## begin

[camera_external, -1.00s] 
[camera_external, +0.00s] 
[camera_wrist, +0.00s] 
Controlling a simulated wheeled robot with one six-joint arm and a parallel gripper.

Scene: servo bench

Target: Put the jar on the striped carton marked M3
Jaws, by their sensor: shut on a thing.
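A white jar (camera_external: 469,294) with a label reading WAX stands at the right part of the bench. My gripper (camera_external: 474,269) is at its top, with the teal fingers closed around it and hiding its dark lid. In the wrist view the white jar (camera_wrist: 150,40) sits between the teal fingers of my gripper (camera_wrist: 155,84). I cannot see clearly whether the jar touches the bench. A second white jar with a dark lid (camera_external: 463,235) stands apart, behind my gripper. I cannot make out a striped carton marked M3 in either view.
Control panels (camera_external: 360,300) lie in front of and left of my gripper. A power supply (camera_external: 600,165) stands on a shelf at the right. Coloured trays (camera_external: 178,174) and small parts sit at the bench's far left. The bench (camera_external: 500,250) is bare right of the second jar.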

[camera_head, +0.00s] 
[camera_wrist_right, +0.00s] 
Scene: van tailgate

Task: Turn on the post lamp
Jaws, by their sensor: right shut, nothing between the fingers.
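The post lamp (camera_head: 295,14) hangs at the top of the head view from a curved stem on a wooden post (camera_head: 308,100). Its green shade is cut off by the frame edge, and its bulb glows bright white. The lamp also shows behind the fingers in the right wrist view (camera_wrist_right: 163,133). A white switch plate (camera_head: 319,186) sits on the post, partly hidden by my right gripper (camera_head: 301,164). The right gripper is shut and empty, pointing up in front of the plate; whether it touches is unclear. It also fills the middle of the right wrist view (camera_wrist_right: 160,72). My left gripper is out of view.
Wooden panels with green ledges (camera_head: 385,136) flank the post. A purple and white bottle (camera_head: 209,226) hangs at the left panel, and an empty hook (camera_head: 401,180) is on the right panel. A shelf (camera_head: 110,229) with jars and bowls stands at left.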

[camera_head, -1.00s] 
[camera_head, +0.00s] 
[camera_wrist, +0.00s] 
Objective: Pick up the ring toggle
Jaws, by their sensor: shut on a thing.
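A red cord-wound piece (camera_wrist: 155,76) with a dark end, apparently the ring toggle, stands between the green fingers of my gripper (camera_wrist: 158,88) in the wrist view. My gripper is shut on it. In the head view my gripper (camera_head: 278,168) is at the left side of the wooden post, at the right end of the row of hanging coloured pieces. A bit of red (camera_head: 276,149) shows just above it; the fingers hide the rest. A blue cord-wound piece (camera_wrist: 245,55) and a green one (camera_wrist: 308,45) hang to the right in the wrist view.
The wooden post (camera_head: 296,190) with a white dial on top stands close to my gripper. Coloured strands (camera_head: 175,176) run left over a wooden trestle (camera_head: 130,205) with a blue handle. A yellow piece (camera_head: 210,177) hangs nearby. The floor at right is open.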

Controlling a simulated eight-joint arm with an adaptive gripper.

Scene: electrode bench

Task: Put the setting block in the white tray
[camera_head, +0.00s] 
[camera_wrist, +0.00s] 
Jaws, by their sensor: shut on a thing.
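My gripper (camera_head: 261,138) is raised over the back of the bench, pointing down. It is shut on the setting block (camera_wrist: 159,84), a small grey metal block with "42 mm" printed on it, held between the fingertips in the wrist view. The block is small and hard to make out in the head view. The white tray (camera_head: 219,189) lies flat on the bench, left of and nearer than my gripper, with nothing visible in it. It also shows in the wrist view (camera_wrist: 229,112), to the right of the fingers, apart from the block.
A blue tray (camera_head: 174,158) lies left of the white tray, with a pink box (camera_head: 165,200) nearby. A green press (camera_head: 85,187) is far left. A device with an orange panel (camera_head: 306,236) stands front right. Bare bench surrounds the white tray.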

## end

Given request -> Filter the listing above by the word "Controlling"; copy each line that passes.

Task solution ->
Controlling a simulated wheeled robot with one six-joint arm and a parallel gripper.
Controlling a simulated eight-joint arm with an adaptive gripper.

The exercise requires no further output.